[Python-Dev] Memory size overflows

[Gerald S. Williams]

Armin Rigo wrote:
> We might be running into code bloats thought.  If we go for such big
> macros, I believe we should design them so that they run fast in the
> common case and call a helper function otherwise. 

Easily done, but first you have to ask yourself if it's
really ever more efficient than this:

#define SAFE_MULTIPLY(dest,src1,src2,on_overflow)\
    {\
        size_t _x = src1;\
        size_t _y = src2;\
        size_t _dest = _x * _y;\
        \
        dest = _dest;\
        \
        if ((_x | _y) & HI_MASK)\
        {\
            if ((_dest / _x) != _y)\
            {\
                on_overflow;\
            }\
        }\
    }

If so, here's a macro/helper version:

#define FULL_BITS (sizeof(size_t) * 8U)
#define TOP_BIT (((size_t)1) << ((FULL_BITS)-1))
#define HALF_BITS (sizeof(size_t) * 4U)
#define MID_BIT (((size_t)1) << ((HALF_BITS)-1))
#define LO_MASK ((((size_t)1) << (HALF_BITS))-1)
#define HI_MASK (~(LO_MASK))

#define SAFE_MULTIPLY(dest,src1,src2,on_overflow)\
    {\
        size_t _x = src1;\
        size_t _y = src2;\
        size_t _dest = _x * _y;\
        \
        dest = _dest;\
        \
        if ((_x | _y) & HI_MASK)\
        {\
            if (_safe_multiply_check_for_overflow(_x,_y,_dest))\
            {\
                on_overflow;\
            }\
        }\
    }

int
_safe_multiply_check_for_overflow(
    size_t x,
    size_t y,
    size_t dest)
{
    size_t h;
    size_t l;

    if (x >= y)
    {
        h = x;
        l = y;
    }
    else
    {
        h = y;
        l = x;
    }

    if ((h & HI_MASK) && (l))
    {
        int    hlog;
        int    llog;

        if (l & HI_MASK)
        {
            hlog = llog = FULL_BITS;
        }
        else
        {
            size_t mask;

            for ((mask=TOP_BIT),(hlog=FULL_BITS-1);!(mask&h);mask>>=1)
            {
                --hlog;
            }
            for ((mask=MID_BIT),(llog=HALF_BITS-1);!(mask&l);mask>>=1)
            {
                --llog;
            }
        }
        if ((hlog + llog > FULL_BITS - 1) ||
            ((hlog + llog == FULL_BITS - 1) && !(dest & TOP_BIT)))
        {
            return 1;
        }
    }

    return 0;
}

Of course there are also the alternatives of using floating point
numbers (assuming the mantissa has as many bits as size_t), or a
double-width intermediate representation, if available.

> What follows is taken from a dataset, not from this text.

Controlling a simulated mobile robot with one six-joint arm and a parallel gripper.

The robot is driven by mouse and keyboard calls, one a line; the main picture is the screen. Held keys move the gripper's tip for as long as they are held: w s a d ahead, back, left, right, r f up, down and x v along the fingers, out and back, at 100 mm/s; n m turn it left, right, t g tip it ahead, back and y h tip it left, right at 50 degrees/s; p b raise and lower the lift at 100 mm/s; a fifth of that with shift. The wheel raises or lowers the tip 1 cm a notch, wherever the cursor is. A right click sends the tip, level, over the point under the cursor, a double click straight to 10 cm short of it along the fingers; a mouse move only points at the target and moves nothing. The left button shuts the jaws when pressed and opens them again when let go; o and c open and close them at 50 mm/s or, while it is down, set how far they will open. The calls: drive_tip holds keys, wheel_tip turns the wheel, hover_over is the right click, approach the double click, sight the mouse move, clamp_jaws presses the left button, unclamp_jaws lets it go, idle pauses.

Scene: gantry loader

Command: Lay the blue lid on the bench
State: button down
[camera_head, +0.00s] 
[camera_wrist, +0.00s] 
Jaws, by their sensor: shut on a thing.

There are also some other tricks that can be used to optimize this
solution. The time-consuming part is finding out if the sum of the
log2's of the multiplicands (i.e., highest bit positions) is less
than, greater than, or equal to <bits in size_t> - 1. But I said I
was done tweaking for now. :-)

-Jerry